The Poles have traditionally for years aligned themselves with the US, possibly as an understandable reaction against the longtime Russian oppression.
Although a free country by name, Poland, for fifty years after the end of the Second World War, has merely been a satellite state of the dictatorial USSR. No wonder that Poles, given an opportunity, were happy to show their solidarity with the other, benevolent superpower. After all, Poland, having a strategic position in the middle of Europe, needs powerful allies, and the US is in this respect the number one in the world. As the saying goes, the winner is always right, and thus, the Poles followed the US into its Iraqi adventure with eyes open and without much hesitation, publicly joining Mr. Bush's war on terrorism.
What exactly the Poles expected in return is a good question. Although, one can argue, the Poles joined forces with the US for a noble reason, they were hoping for a reward. Alas, the economical outcome of the war adventure turned out not to be very profitable, if at all.
Like many other countries that went into Iraq with the US, those Poles who were expecting huge and profitable business contracts were sorely disappointed. It was the US companies that were blessed with lucrative assignments, and besides, since the insurgency is still very much alive and kicking, much of the planned economic development of the country has been put on the backburner.
The US went into Iraq for many more or less obvious reasons. In a way, it was a logical continuation of the first war with Iraq, won but never finished. Why would the Poles get involved is a more intriguing and never clearly answered question. Solidarity with the superpower, possible contracts, and political favors are just a few possible motives.
The war in Iraq is still raging. In fact, now, quite a while after the victory, the number of casualties is much higher than during the war itself. It seems that winning against Saddam was an easy part, restoring law and order in the country is a different matter. The insurgents do not fight fair, the human bombs, the car bombs, and the shootings in the back never cease. There is no glory in the patrolling the deserted streets of the distant Iraqi cities, only inherent danger.

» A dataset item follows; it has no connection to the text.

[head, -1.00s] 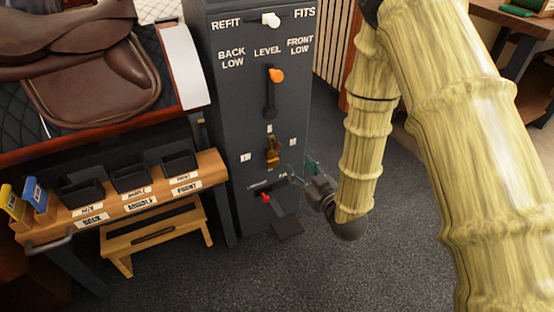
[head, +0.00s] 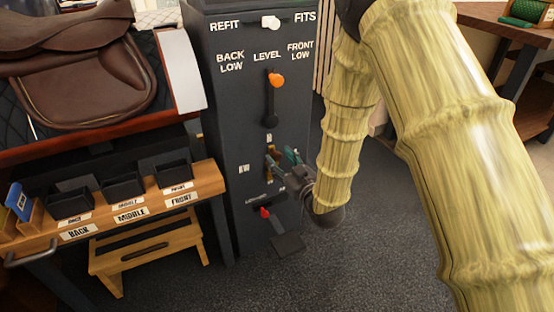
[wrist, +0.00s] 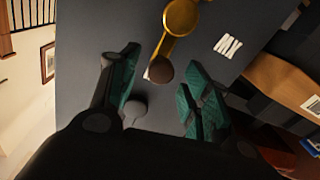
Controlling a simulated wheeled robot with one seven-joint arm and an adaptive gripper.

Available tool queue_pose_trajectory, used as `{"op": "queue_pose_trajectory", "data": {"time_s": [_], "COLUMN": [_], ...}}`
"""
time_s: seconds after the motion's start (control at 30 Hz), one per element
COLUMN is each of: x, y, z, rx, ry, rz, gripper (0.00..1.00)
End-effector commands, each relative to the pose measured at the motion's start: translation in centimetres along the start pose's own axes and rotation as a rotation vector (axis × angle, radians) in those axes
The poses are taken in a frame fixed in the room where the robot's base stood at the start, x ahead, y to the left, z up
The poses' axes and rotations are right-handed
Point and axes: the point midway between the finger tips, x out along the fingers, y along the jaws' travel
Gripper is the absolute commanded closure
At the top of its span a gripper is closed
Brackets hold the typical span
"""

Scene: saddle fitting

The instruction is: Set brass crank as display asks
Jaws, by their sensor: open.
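The brass crank (wrist: 181,22) is on the front of the dark cabinet (head: 228,110). In the wrist view its arm runs down to a dark brown knob (wrist: 163,72). The knob lies between the teal pads of my open gripper (wrist: 158,90), with visible gaps on both sides. In the head view my gripper (head: 288,162) is at the crank and hides most of it. Above it, an orange knob (head: 276,80) sits at the top of a slot under LEVEL, between BACK LOW and FRONT LOW. A white knob (head: 271,22) stands between REFIT and FITS.
A red-tipped lever (head: 265,212) sits just below my gripper. Left are a wooden rack (head: 150,210) with black bins marked BACK, MIDDLE and FRONT, a stool (head: 160,245) and a brown saddle (head: 90,80). The carpet right of the cabinet is clear.

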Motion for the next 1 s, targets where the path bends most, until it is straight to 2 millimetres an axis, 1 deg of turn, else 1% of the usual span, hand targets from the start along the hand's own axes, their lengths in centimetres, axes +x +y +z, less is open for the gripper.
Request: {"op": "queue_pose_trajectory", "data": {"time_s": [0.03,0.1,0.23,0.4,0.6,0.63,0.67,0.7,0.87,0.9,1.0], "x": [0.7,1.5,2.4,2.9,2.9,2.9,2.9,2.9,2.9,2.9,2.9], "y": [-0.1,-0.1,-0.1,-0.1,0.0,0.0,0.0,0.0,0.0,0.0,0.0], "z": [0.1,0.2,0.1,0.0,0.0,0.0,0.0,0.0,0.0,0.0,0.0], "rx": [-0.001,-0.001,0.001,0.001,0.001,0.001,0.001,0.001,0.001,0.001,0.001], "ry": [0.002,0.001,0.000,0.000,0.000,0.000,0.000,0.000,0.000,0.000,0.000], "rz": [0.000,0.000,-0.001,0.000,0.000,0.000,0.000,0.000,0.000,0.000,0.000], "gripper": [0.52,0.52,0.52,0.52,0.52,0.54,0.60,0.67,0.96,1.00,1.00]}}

As the Polish Prime Minister Kazimierz Marcinkowski stated the Poles will be staying until the end of 2006, although only as advisors and instructors to the Iraqi forces. Only 900 soldiers will stay, compared to 1400 at present. The bill that the Polish government will pick up is a respectable 131,5 mln zl;, which the government argues is cheap, since the Americans pay the most of the costs and the actual expense is no more than what keeping the forces in Poland would cost.

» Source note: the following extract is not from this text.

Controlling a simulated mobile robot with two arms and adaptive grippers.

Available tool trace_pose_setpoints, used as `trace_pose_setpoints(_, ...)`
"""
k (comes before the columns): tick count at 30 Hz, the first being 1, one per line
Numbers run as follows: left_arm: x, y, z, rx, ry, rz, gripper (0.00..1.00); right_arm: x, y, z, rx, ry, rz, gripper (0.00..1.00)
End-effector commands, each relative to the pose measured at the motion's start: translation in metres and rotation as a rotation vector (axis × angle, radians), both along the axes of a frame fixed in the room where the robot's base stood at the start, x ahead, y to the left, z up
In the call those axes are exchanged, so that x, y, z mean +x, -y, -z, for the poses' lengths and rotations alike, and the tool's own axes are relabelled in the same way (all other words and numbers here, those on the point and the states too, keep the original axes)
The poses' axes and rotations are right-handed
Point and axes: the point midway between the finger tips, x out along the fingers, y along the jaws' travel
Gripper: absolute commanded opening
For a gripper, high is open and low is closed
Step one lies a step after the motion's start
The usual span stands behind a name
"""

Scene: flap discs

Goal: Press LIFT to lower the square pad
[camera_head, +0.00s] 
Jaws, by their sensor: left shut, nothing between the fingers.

A new Polish contingent will arrive already in June. According to the Prime Minister, both the Iraqi and the Americans are eager the Poles to remain in Iraq. The US wants to show that the invasion of Iraq is an international effort. Thus, it is vital that also other countries are involved. The Polish government has been putting off making the decision about the continued effort ah, the intricacies of politics - as it seems, in order to get the most benefits from both the Iraqi and the Americans. The Poles, just like many others, hopefully not in vain, also are counting on future cooperation with Iraqis regarding oil.
By now the Polish forces have been in Iraq for two and a half years, and the facet stands at 27 killed soldiers. But, as the government states, there was no casualties in the last year, since the Americans have take over the deadly areas - which is undoubtedly better for the Poles, but what about the Americans?

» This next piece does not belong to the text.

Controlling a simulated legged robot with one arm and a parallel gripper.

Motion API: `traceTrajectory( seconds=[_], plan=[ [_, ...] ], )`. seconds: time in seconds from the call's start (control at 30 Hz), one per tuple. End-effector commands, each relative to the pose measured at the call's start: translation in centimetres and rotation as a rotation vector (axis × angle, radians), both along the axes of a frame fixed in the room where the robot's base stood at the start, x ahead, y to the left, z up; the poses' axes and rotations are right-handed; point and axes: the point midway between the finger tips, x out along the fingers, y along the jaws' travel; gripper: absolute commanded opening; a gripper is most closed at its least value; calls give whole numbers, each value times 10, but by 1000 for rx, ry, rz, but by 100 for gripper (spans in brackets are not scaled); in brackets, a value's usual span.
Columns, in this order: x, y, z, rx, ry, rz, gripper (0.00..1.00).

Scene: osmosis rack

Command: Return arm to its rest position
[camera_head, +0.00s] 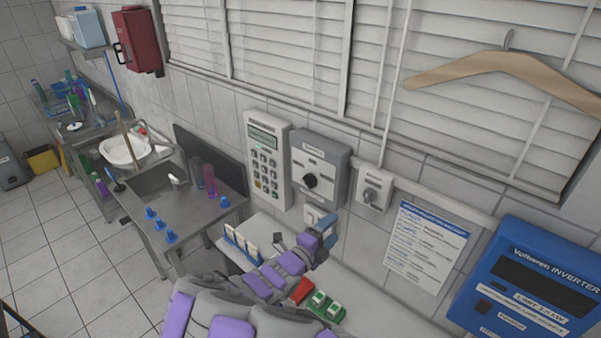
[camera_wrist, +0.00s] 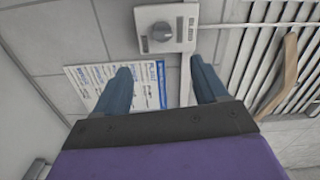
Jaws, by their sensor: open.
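My gripper (camera_head: 328,234) is at the end of my purple and grey arm, in front of the tiled wall in the head view. It is raised above the white counter, close to the wall devices. In the wrist view my gripper (camera_wrist: 163,88) shows two blue fingers spread apart with nothing between them. Beyond the fingers, a grey box with a round knob (camera_wrist: 163,32) and a printed sheet (camera_wrist: 115,85) show on the wall. My arm hides part of the counter in the head view.
A keypad unit (camera_head: 265,160), a grey dial box (camera_head: 318,168), a small knob box (camera_head: 373,190) and a blue inverter (camera_head: 525,285) are on the wall. The white counter (camera_head: 375,318) holds a green block (camera_head: 326,306). A steel sink table (camera_head: 205,222) stands left. Tiled floor (camera_head: 70,260) is open there.

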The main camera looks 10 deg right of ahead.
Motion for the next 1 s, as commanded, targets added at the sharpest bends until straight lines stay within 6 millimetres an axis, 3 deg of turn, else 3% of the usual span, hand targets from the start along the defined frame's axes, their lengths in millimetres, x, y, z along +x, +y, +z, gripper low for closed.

The mission is controversial between the Poles and there is a broad political opposition against continued involvement. The ruling PIS (Law and Justice) is the only party that wants the mission to continue. "We succumb to easily to our allies' pressures," critically states the former chief of defense Bronislaw Komorowski.
It's important not to forget the dire conditions in Iraq - as a returning soldier stated, "I have been to Hell and back." No wonder Poles at home have eclectic views on the subject - after all, they do not have to go out and fight. There are those that want the Polish participation to go on, be it because they feel it is our duty to fight terrorism, or as Piotrek points out, because the US "is our only defense against Russia." Another critical vote states that "PIS are American's servants," and that is why the Poles have to stay. Krzysztof is pessimistic, though, about the rewards, possibly because "the Polish mongrels will be thrown a bone by Mr. Bush. But what he cares about is Israel or nothing at all, not us" and Joanna says ironically, "It is a courageous decision by our authorities, but they do not need to ride metro, as the rest of us." Maria asks a pregnant question like many others in the non participating countries: "Why do we need to take part in occupation of a foreign country that never threatened us, but with whom we had good commercial contacts?"
Some Poles believe that the image of Poland has improved thanks to its involvement in Iraq. Piotrek thinks that "Poland counts now as a real partner. We sell products to iraq for millions now and will continue to do so."
Who is right or wrong remains to be seen. Right now and, as always, only one thing unites the Poles - they agree to disagree. Whether the mission to Iraq a success or whether Iraq will turn out to be yet another Vietnam, only time will tell. One thing is certain, it will more than a Polish contingent to Iraq and 27 casualties to make Poland a worthy partner for the US. And Iraq is very far from home, indeed.